■ Your objective
Repeat, exactly and in full, the lines of the listing below, but without any pictures.

____________________

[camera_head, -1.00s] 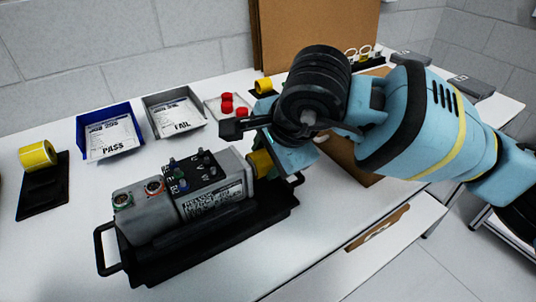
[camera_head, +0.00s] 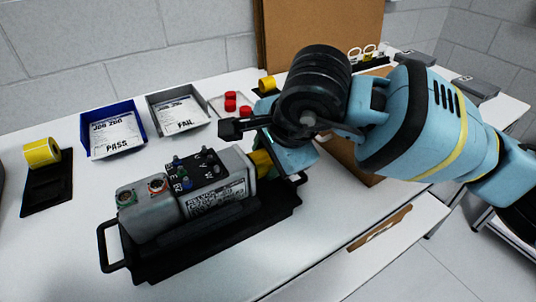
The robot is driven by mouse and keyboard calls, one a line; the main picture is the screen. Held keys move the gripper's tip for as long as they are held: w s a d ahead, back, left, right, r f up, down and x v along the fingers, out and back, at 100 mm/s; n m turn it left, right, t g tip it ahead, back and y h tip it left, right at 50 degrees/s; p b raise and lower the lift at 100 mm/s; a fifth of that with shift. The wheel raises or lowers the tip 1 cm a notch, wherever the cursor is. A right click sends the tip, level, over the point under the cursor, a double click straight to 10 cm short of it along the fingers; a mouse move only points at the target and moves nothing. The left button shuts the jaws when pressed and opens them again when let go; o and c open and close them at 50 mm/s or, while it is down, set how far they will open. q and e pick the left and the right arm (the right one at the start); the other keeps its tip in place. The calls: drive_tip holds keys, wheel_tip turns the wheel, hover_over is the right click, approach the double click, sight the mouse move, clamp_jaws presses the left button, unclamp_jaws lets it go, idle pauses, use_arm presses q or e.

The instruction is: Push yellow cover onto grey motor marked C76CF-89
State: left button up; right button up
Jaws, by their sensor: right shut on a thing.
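The grey motor (camera_head: 150,210) lies in a black tray (camera_head: 190,251) with handles, in the middle of the table. It has a black top plate with coloured connectors and a printed label on its side; the label is too small to read surely. The yellow cover (camera_head: 261,161) is at the motor's right end, against or very close to it; I cannot tell how far on it sits. My right gripper (camera_head: 277,157) is shut on the yellow cover, its fingers partly hidden by the wrist. My left gripper is not in view.
A blue PASS bin (camera_head: 86,140) and a grey FAIL bin (camera_head: 150,114) stand behind the motor. Red caps (camera_head: 231,97) sit in a clear tray at the back.

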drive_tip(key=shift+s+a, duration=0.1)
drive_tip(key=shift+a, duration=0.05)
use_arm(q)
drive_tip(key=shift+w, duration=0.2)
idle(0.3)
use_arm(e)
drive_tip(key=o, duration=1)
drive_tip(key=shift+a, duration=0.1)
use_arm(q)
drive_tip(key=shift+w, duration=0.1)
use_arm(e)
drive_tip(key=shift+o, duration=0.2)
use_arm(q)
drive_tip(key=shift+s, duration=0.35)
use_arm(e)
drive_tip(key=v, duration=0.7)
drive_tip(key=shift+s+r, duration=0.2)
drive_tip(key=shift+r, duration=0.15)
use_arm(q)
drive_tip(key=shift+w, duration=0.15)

____________________

■ Exercise solution
[camera_head, -1.00s] 
[camera_head, +0.00s] 
The robot is driven by mouse and keyboard calls, one a line; the main picture is the screen. Held keys move the gripper's tip for as long as they are held: w s a d ahead, back, left, right, r f up, down and x v along the fingers, out and back, at 100 mm/s; n m turn it left, right, t g tip it ahead, back and y h tip it left, right at 50 degrees/s; p b raise and lower the lift at 100 mm/s; a fifth of that with shift. The wheel raises or lowers the tip 1 cm a notch, wherever the cursor is. A right click sends the tip, level, over the point under the cursor, a double click straight to 10 cm short of it along the fingers; a mouse move only points at the target and moves nothing. The left button shuts the jaws when pressed and opens them again when let go; o and c open and close them at 50 mm/s or, while it is down, set how far they will open. q and e pick the left and the right arm (the right one at the start); the other keeps its tip in place. The calls: drive_tip holds keys, wheel_tip turns the wheel, hover_over is the right click, approach the double click, sight the mouse move, clamp_jaws presses the left button, unclamp_jaws lets it go, idle pauses, use_arm presses q or e.

The instruction is: Push yellow cover onto grey motor marked C76CF-89
State: left button up; right button up
Jaws, by their sensor: right shut on a thing.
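The grey motor (camera_head: 150,210) lies in a black tray (camera_head: 190,251) with handles, in the middle of the table. It has a black top plate with coloured connectors and a printed label on its side; the label is too small to read surely. The yellow cover (camera_head: 261,161) is at the motor's right end, against or very close to it; I cannot tell how far on it sits. My right gripper (camera_head: 277,157) is shut on the yellow cover, its fingers partly hidden by the wrist. My left gripper is not in view.
A blue PASS bin (camera_head: 86,140) and a grey FAIL bin (camera_head: 150,114) stand behind the motor. Red caps (camera_head: 231,97) sit in a clear tray at the back.

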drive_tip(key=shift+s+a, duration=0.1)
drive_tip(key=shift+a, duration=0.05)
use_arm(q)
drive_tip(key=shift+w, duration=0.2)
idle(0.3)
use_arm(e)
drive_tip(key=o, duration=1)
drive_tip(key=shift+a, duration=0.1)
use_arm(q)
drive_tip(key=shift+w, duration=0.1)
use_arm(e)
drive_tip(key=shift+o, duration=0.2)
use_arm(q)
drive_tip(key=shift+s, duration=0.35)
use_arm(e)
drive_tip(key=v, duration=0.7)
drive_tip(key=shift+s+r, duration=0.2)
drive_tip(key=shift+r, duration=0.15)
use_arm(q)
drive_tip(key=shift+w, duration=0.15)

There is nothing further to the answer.